Preheat oven to 350°F/176.6°C.

Season ribs with salt and pepper. Heat oil in a large Dutch oven over medium-high. Working in batches, brown ribs on all sides, about 8 minutes per batch. Transfer ribs to a plate. Pour off all but 3 tablespoons (45 ml) of drippings from pot.

Add onions, carrots, and celery to pot and cook over medium heat, stirring often, until onions are browned, about 5 minutes. Add flour and cook, stirring constantly, until well coated and browned, 2-3 minutes. Stir in wine, then add the ribs with any accumulated juices. Bring to a boil, lower heat to medium and simmer until wine is reduced by half, about 25 minutes. Add all herbs to pot along with garlic. Stir in  beef stock. Bring to a boil, cover, and transfer to oven. Cook until  ribs are tender and meat is starting to fall off the bone, about 2–2½ hours.

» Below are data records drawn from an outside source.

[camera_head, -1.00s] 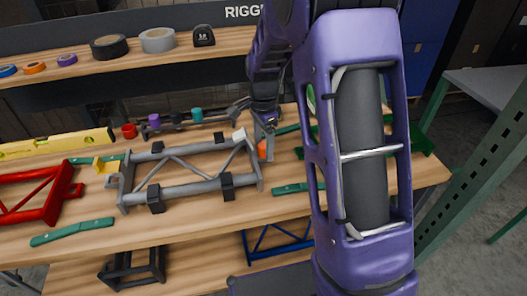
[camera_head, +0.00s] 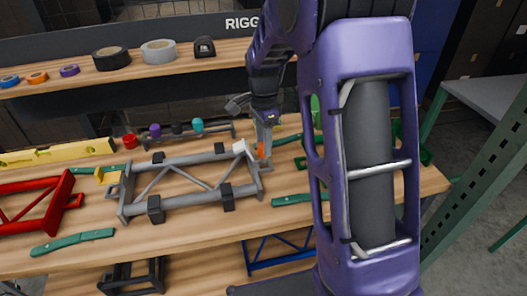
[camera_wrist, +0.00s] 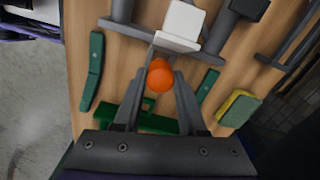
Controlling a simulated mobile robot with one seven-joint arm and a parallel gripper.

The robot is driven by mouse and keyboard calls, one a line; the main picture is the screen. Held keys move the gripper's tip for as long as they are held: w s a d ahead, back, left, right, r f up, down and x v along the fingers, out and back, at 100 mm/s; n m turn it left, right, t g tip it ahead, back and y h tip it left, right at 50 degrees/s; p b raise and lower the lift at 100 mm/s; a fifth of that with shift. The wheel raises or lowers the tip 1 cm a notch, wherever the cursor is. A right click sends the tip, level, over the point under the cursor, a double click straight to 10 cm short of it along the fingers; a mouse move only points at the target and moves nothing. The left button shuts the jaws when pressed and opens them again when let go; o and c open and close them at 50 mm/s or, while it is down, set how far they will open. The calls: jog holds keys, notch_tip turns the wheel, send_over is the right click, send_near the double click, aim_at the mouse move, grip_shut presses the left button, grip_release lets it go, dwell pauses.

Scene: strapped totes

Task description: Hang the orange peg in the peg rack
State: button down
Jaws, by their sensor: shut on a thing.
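The orange peg (camera_wrist: 160,76) is between the fingers of my gripper (camera_wrist: 158,86) in the wrist view, with its round end facing the camera. In the head view the orange peg (camera_head: 261,150) shows as a small patch at the fingertips of my gripper (camera_head: 266,146), just right of the grey frame's white-capped corner. The fingers are shut on it; its far part is hidden. The peg rack (camera_head: 215,134) is a low dark bar at the back of the bench, left of my gripper. Purple, black and teal pegs show along it. A red piece is at its left end.
A grey tubular frame (camera_head: 190,202) with black clamps lies in front of the rack. A red frame (camera_head: 50,208), yellow level (camera_head: 60,153) and green straps (camera_head: 72,242) lie left. Green parts (camera_wrist: 133,118) lie below my gripper. A shelf with tape rolls (camera_head: 158,51) stands behind.

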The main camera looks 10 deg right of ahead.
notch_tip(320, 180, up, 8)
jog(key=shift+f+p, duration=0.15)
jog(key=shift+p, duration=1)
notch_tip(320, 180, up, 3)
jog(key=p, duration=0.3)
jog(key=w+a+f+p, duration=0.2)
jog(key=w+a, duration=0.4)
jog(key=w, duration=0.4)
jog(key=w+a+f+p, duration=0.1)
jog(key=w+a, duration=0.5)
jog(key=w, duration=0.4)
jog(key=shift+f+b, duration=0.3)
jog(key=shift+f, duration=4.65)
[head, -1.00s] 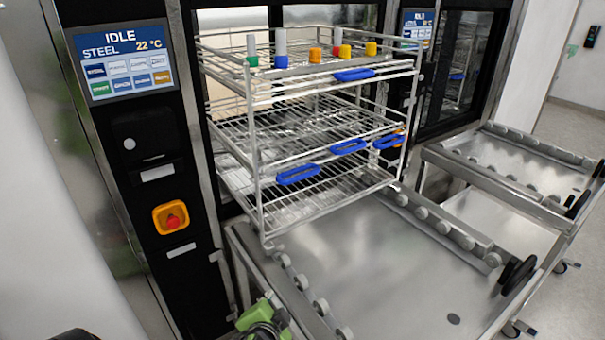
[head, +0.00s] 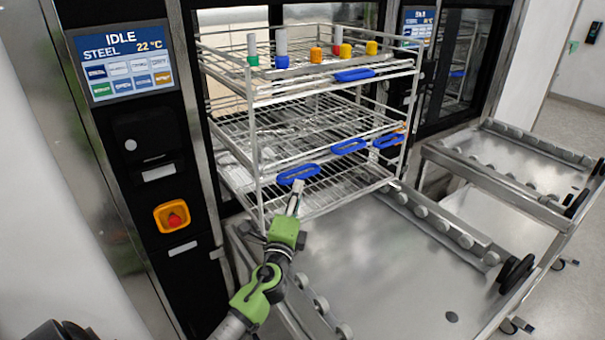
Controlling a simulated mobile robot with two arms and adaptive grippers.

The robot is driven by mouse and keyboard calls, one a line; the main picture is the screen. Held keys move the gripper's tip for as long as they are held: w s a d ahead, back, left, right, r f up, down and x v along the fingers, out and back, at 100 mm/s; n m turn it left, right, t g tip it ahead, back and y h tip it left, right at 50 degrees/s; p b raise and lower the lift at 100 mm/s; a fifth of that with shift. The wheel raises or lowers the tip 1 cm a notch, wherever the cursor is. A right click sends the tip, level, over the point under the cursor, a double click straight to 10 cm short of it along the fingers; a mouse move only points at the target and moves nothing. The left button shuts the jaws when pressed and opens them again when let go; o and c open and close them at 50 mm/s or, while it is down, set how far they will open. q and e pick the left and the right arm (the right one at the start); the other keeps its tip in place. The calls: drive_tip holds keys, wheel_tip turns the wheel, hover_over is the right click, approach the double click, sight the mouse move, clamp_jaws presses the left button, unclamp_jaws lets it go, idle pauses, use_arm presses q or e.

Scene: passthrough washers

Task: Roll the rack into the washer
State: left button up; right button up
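The wire rack (head: 257,165) has three tiers. It stands upright in the open doorway of the washer (head: 200,150), its front part still over the near end of the steel trolley (head: 370,265). Blue handles sit on its front, one at the lower left (head: 298,174). My left gripper (head: 297,192) reaches up from below, its fingertips at or just under that lower left handle. I cannot tell whether they touch it or how far apart they are. My right gripper is not in view.
Roller rows (head: 440,225) line the trolley's sides, and its deck is clear. A second trolley (head: 510,165) stands at the right before another washer. The control panel (head: 123,62) reads IDLE, STEEL, 22 °C. A red emergency button (head: 174,219) is below it.

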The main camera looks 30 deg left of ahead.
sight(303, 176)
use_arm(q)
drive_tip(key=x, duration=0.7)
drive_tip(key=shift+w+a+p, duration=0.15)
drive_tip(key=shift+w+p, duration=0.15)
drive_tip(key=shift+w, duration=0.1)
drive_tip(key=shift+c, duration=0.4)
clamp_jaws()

Transfer ribs to a platter. Strain sauce from pot into a measuring cup. Spoon fat from surface of sauce and discard; season sauce to taste with salt and pepper.

Place a generous dollop of mashed potatoes in the centre of a plate.  Put a long bone onto top of the mash and place the short rib beside it.  Pour the sauce over top of the ribs.

Garnish with fresh parsley.

*For a meatier version, leave out long ribs and use 6 lbs. (2.7 kg) of short ribs.